Kemudian sebagian pemikir Barat menyadari ketidakrealistisan teori tersebut dari aspek prosedural. Karena berkumpulnya seluruh rakyat untuk memerintah dan mengurus negara merupakah perkara yang mustahil. Maka, mereka mengembangkan bentuknya dan menciptakan apa yang disebut demokrasi representatif atau demokrasi perwakilan.
Lanjut dalam buku yang sama dituliskan, demokrasi dalam konsep global modernnya seperti yang dipasarkan Barat, tidak terlepas dari ide kebebasan.
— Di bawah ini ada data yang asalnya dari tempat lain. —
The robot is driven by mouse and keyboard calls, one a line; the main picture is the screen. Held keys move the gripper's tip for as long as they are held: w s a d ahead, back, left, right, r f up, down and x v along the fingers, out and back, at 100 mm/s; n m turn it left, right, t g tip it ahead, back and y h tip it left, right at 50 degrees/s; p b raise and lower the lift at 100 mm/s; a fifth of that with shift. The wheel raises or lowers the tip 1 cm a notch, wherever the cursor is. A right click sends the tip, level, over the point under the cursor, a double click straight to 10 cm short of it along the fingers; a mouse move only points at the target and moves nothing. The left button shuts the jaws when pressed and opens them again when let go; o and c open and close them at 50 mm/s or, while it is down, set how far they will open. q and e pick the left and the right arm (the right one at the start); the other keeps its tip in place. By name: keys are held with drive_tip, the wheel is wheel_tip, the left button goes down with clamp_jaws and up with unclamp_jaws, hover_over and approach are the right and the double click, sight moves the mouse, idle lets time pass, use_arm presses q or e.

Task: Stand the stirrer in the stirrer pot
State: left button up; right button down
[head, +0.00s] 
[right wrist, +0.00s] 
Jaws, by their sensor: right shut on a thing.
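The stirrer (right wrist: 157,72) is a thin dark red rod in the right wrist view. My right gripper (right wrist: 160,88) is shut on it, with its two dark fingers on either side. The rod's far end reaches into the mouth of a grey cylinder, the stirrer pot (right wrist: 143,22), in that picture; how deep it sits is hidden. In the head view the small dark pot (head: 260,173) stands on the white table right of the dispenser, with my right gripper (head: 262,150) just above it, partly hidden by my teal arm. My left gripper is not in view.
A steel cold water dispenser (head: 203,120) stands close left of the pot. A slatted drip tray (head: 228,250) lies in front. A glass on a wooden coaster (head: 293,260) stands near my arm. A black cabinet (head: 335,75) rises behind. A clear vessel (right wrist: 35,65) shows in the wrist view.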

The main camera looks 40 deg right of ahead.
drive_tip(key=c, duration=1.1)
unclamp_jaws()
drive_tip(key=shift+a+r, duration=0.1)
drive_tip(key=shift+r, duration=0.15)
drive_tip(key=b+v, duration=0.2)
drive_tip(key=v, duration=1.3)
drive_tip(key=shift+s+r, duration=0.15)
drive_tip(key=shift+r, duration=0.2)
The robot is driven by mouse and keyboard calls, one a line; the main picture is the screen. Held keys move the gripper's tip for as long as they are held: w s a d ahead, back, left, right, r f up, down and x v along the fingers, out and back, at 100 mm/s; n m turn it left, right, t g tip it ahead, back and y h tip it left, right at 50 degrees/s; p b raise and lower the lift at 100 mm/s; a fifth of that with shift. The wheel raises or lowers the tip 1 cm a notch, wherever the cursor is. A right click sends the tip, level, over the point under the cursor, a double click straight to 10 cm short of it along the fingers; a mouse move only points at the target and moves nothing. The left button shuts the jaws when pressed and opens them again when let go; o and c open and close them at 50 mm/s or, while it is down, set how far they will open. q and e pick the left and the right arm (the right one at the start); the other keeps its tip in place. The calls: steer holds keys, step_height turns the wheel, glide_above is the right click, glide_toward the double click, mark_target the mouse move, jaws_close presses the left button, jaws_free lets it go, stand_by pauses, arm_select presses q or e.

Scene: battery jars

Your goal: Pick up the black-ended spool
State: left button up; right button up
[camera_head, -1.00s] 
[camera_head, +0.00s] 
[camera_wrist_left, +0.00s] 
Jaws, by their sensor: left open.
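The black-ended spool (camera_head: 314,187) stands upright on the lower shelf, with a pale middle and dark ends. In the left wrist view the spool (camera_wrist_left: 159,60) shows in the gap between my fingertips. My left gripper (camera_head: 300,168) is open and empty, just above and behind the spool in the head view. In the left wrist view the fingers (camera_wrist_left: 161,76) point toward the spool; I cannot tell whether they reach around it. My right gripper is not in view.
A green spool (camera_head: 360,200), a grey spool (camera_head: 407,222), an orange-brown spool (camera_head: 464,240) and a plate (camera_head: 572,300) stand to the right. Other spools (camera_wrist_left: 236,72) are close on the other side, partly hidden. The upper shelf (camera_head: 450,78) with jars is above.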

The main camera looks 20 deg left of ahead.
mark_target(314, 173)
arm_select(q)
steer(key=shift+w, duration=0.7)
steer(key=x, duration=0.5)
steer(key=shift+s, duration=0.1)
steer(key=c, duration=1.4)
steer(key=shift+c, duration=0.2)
Kebebasan bukanlah konsep baru dan bukan hasil kejeniusan Barat sebagaimana anggapan mereka, melainkan warisan Yunani.
Di dalam buku Politics Aristoteles mengatakan, "Doktrin pemerintahan demokrasi tidak lain adalah kebebasan. Karena kebebasan seperti yang dikatakan, adalah tujuan konstan untuk setiap demokrasi.
Namun konsepsi kebebasan modern berbeda dari konsepsi Yunani. Hal itu merupakan sesuatu yang membedakan Barat dari zaman pencerahan dan munculnya filsafat liberal. Karena itu, demokrasi dalam terminologi modern diekspresikan dengan demokrasi liberal, untuk membedakannya dari demokrasi lainnya, yang lama atau baru, seperti demokrasi sosialis.
Karena demokrasi yang tepat dalam persepsi Barat adalah demokrasi yang terkait erat dengan konsepsi kebebasan yang disetujui oleh akal pikiran Barat pada masa pencerahannya. Karena itu, demokrasi dideskripsikan sebagai seperangkat ide dan doktrin yang terkait erat dengan kebebasan seperti yang mereka bayangkan.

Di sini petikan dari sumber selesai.